Reviewed by Vincent PIZZUTO, University of San Francisco, San Francisco, CA 94117

“Jesus Wins.” This is the way in which Mark Braaten introduces to his readership the underlying meaning of what is universally recognized as a complex and esoteric text. His book, Come Lord Jesus, is a little gem of biblical scholarship which, as promised, never forgets the pastoral context and lay audience he has in mind from the outset.

Through an initial examination of such questions as “who wrote Revelation?”, “where was it written?”, “to whom?”, “how is it to be understood and why is it to be read today?”, Braaten begins his study by taking seriously the methods of form-criticism and more broadly historical-criticism. From there on out he gently unfolds the meaning of Revelation, not only as it would have been understood by its original audience, but through that, how it should be received by the Christian community today. As such, he avoids both a shallow popularization of the text on the one hand, and the tedium of exegetical jargon on the other. For example, while almost entirely avoiding the terminology of “recapitulation,” Braaten nevertheless conveys with great clarity, the repetitious and cyclical nature of Revelation, which is indispensable for a proper interpretation of the text.

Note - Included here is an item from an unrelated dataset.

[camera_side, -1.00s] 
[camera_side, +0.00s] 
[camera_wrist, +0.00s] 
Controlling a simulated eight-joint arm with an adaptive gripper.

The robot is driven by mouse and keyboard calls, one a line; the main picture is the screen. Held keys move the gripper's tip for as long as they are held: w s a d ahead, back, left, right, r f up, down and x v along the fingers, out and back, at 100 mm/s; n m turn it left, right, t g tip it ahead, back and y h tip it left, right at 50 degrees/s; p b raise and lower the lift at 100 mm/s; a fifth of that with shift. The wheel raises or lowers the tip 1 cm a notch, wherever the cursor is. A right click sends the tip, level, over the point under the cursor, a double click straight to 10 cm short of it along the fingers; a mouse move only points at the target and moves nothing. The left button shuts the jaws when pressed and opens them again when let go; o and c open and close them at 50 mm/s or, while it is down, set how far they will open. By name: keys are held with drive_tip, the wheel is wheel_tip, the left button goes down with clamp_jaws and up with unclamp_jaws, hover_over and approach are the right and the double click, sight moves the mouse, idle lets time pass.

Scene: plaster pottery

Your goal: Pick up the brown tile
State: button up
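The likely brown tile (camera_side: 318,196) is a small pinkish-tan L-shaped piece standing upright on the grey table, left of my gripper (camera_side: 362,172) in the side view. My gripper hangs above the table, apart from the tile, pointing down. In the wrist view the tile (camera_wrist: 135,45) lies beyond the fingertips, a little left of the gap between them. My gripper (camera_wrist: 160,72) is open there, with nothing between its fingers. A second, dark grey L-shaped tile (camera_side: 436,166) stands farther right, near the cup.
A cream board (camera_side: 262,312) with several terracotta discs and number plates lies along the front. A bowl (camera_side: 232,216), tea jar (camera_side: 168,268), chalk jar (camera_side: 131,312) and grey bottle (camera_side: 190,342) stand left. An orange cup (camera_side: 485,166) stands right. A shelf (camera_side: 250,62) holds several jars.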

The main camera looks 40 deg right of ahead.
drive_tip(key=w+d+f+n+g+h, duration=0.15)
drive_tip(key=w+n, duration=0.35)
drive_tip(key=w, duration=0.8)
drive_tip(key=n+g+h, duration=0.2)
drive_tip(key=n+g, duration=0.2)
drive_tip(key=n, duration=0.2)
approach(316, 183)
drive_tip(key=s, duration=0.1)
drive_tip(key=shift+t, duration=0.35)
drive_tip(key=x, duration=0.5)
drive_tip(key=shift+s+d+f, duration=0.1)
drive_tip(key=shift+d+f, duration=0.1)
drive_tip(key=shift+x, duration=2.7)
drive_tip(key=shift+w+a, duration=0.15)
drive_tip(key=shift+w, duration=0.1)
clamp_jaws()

Thus, the perspective of Come Lord Jesus is clear: one will not find in its pages any suggestion as to whom may be the latest political candidate bearing the mark of the beast, nor is there any kindle for the fires of a fanatical millenarianism. To the contrary, Braaten situates Revelation in its proper historical framework through which he is able to help the reader make sense of the otherwise bizarre symbolism, gematria, prophecy and visions that punctuate the book. He makes clear and concise connections with the present day, not by attempting to demonstrate that Revelation contains Nostradamus-like prophecies, but by simply drawing the reader’s attention to ways in which the contemporary church finds itself in situations that are similar to that of the original audience. Most importantly, he succeeds in assisting the reader to see beyond the veil of violence and destruction which so permeates Revelation, to a God who is first and finally tender, loving and compassionate.

Structurally speaking, Braaten’s book is divided into eight sections, each of which begins with a helpful summary of that which the reader should expect to find in the subsequent pages as well as the precise chapters and verses that will be covered. For easy referencing he includes the entire NRSV translation of Revelation, divided and sectioned off with borders, just prior to his exploration of them. He writes with enthusiasm, tenderness and passion, often beseeching his readers to pause and reflect on the beauty and depth of some of the fantastical imagery with which Revelation presents us.

As a book faithfully and successfully geared toward the laity, one might have hoped to find a section with discussion questions for group study, so to make the book more usable in parishes with less capable hands than those of the author. Nevertheless, Come Lord Jesus is pastoral enough to be implemented in virtually any adult parish educational setting, and scholarly enough to serve in a high school or introductory college-level course.

Indeed, in Revelation, “Jesus wins.” And in his book, Come Lord Jesus, so does Braaten.